__Task objective__:
Starting at the line that contains "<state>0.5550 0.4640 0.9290", copy each line through the end of the listing below. Include both ends and output nothing more.

__Data block__:
================================
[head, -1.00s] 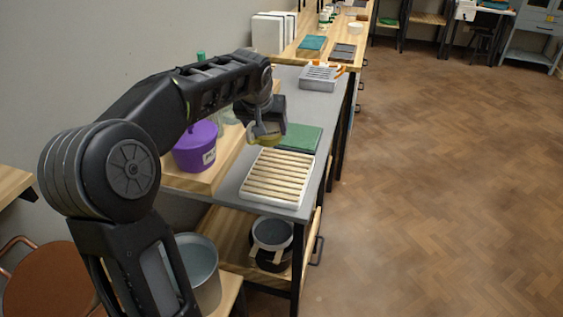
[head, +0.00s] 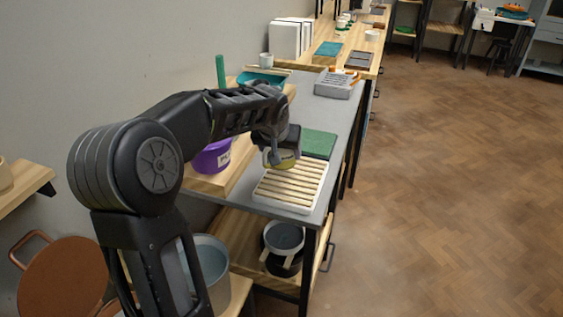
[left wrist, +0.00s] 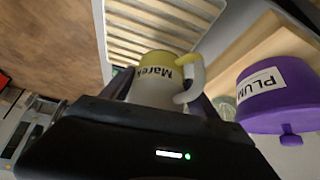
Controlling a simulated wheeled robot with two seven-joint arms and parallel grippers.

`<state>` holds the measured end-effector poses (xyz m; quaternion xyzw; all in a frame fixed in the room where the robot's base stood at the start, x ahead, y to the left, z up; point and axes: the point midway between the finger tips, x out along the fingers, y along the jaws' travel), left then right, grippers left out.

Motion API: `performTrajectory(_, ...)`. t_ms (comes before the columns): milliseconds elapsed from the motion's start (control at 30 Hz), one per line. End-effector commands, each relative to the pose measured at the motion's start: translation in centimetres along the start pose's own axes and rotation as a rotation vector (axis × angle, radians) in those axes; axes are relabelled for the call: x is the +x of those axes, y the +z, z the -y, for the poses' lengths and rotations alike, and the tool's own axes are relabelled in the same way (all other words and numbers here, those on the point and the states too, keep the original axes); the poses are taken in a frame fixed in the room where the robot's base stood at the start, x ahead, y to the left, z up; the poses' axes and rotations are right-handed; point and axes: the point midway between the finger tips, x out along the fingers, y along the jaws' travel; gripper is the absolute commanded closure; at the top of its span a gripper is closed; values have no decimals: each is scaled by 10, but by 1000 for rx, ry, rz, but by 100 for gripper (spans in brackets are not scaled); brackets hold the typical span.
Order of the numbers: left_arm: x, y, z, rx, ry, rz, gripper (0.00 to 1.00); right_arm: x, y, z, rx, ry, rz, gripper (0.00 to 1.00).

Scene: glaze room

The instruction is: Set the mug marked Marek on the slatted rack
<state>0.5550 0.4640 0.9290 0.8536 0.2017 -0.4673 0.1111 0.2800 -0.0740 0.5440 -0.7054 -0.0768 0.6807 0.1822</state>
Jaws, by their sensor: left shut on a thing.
================================
__Reply to the task__:
<state>0.5550 0.4640 0.9290 0.8536 0.2017 -0.4673 0.1111 0.2800 -0.0740 0.5440 -0.7054 -0.0768 0.6807 0.1822</state>
Jaws, by their sensor: left shut on a thing.

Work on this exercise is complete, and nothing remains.